Vejam os jornais diários. As edições se sucedem mergulhando a todos num caldeirão de informações, fatos mal cozidos e escândalos bem temperados. Empanturradas de notícias, é nos bancos das praças, nas esquinas, nos balcões de botequins, aqui e ali, que as pessoas vão digerir isso tudo e tentar compreender seus próprios sentimentos sobre a sociedade, o mundo veloz e voraz.
Mas onde vamos captar, na imprensa, o sentimento geral a respeito do momento histórico, dos fatos marcantes estampados em manchetes e estendidos nas matérias? Abrimos os livros de História e, volta e meia, estão lá reproduzidas as charges que retrataram o sentimento, a reação de setores da sociedade a respeito de determinados eventos. A sátira, o humor, o deboche, presentes na charge, cumprem sua função de catarse, e ganham com o passar do tempo uma outra função, didática, esclarecedora, a respeito da relação de um povo com os fatos históricos.

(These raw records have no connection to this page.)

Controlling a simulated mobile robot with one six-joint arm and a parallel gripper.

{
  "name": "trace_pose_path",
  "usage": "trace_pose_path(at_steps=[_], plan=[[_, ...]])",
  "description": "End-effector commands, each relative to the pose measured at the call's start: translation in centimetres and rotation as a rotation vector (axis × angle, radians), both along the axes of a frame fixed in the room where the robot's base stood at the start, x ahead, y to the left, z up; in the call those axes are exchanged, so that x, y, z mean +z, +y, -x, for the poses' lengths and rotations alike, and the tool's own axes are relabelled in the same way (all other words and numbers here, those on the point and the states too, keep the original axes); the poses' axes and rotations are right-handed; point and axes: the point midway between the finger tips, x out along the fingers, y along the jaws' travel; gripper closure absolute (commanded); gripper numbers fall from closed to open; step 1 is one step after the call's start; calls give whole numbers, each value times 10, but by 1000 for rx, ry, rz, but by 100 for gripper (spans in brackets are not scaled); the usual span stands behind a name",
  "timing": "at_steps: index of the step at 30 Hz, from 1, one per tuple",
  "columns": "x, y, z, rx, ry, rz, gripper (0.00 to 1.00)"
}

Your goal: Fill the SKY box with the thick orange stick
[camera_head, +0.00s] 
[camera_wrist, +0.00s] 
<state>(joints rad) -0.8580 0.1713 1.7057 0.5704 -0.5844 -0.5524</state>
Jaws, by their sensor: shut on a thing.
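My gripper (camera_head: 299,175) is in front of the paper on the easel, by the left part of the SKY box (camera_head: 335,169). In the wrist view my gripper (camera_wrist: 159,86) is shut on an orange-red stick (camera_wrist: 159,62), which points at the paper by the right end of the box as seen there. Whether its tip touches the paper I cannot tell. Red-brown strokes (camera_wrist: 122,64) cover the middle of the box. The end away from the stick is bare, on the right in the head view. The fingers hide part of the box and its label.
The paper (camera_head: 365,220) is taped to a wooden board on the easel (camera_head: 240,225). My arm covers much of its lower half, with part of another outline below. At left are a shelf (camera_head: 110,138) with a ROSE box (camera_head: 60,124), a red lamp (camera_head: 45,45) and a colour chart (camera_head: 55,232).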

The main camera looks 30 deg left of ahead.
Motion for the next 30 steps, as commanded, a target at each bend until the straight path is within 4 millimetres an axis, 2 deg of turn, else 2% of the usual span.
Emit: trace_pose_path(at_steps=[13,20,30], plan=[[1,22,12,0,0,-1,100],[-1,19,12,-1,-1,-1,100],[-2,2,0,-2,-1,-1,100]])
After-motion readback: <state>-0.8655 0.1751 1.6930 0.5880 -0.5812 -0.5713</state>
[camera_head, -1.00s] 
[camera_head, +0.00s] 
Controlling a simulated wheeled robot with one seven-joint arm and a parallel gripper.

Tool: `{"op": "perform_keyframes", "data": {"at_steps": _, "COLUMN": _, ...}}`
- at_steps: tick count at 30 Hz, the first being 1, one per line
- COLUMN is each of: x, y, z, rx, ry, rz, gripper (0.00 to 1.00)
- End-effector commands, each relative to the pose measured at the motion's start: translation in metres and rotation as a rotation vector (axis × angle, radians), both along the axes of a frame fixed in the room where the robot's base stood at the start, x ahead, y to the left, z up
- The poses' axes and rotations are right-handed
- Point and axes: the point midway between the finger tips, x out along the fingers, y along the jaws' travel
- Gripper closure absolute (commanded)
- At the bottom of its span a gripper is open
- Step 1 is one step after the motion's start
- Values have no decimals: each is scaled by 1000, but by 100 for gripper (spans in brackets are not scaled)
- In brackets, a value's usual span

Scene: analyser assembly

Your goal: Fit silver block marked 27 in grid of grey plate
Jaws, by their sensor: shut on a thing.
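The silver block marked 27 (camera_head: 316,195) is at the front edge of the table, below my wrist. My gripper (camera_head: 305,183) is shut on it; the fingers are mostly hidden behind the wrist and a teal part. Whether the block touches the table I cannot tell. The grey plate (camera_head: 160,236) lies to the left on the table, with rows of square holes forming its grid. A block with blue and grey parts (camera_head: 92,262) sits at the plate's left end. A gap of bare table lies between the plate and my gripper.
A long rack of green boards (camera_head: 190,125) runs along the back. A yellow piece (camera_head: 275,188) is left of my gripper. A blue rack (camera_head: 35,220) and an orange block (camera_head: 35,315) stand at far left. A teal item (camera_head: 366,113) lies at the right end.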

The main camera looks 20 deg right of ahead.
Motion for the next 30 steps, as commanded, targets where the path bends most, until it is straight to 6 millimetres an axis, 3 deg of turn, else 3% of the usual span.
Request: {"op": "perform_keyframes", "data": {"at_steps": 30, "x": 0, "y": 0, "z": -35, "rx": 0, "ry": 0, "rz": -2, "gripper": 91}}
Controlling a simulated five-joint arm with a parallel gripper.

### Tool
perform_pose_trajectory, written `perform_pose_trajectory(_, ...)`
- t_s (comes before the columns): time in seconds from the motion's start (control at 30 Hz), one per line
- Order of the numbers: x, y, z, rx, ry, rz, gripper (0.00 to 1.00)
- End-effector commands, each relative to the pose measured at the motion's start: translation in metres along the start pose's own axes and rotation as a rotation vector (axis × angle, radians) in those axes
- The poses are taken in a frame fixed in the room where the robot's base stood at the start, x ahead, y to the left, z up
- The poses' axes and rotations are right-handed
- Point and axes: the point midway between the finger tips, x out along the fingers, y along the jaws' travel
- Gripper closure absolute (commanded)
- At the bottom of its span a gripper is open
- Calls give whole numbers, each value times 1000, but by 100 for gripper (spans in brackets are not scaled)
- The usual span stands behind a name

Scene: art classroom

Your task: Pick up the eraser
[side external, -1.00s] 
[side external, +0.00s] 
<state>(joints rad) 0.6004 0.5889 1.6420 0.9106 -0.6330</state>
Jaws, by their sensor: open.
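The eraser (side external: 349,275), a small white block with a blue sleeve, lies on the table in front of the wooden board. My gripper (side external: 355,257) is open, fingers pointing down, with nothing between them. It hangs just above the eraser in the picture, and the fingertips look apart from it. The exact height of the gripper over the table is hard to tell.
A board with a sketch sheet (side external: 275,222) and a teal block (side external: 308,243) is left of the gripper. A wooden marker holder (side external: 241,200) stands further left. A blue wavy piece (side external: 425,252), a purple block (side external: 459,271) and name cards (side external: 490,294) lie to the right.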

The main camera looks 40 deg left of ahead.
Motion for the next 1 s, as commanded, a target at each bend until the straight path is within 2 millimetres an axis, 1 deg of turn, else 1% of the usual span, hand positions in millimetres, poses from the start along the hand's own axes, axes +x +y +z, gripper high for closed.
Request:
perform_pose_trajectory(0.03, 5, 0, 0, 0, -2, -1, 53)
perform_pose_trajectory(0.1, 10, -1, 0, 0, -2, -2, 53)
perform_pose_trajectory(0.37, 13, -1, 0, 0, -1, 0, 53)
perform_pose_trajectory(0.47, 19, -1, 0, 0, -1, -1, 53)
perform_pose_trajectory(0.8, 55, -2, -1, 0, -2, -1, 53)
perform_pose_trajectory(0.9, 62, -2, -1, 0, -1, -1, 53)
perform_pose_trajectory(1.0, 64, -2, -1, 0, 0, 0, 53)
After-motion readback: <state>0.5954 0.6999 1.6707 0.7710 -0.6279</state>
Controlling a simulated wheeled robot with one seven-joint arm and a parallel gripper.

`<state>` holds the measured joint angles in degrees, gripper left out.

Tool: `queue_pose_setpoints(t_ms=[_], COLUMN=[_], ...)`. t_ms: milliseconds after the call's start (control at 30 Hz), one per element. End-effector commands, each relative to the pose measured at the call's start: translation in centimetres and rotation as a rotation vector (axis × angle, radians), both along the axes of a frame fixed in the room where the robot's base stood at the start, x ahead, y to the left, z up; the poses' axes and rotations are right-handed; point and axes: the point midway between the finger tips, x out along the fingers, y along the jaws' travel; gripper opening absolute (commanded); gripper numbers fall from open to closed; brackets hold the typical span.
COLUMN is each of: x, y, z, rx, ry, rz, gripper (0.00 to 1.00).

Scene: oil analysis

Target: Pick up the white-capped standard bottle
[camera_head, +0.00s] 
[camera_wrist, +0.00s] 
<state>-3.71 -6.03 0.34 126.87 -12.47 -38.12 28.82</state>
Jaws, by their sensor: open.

Sob essa ótica (Ótica Oliveira, diria logo o Magela) a charge é a notícia em marcha-à-ré, da conseqüência ao fato. Primeiro eu berro, depois bato o martelo. Nasce na reação e leva a pensar sobre o fato. Nasce do público para o jornal e não vem do jornal para nós, como parece. Charge é notícia sobre o que sentimos, não é descoberta do mundo, mas encontro com o eu.
Sendo assim, a presença da charge do Váscoli, na Folha da Manhã, é nosso pequeno divã, revelador, espaço em que sacamos o quanto debochados nos portamos em relação a um fato, ou como fomos ácidos a respeito de outro. Por isso fez tanta falta quando se ausentou de nosso diário e foi tão festejado ao retornar.
Fazendo esse papel de mar que corre para o rio, que sobe cachoeira e vem para a fonte - que somos nós, os leitores - o Váscoli vem captando nossos sentimentos, transformando-os em traços e tiradas geniais, para se tornar um testemunho fundamental de nossa história: a história recente de nossa Passos, da região que gira em sua órbita, de Minas, do Brasil.
Por isso o título deste volume, tão aguardado por nós que sabíamos do projeto havia tantos anos, é também exato. Os traços que dão contorno à nossa comédia diária são parte de uma tirinha de jornal inacabada e inacabável, em que somos personagens e leitores, e a qual nos faz olhar para o passado com mais sensibilidade e tolerância. Compreendemos a força de nossos sentimentos, o ridículo de nossas convenções e rimos com indulgência de nossa natureza humana.
Para quem sabe ver a História, o traço marcante do Váscoli está cheio desse subtexto: mais que recordação de fatos históricos, já registrados nas matérias e colunas opinativas, é um acervo delicioso de nossa memória sentimental.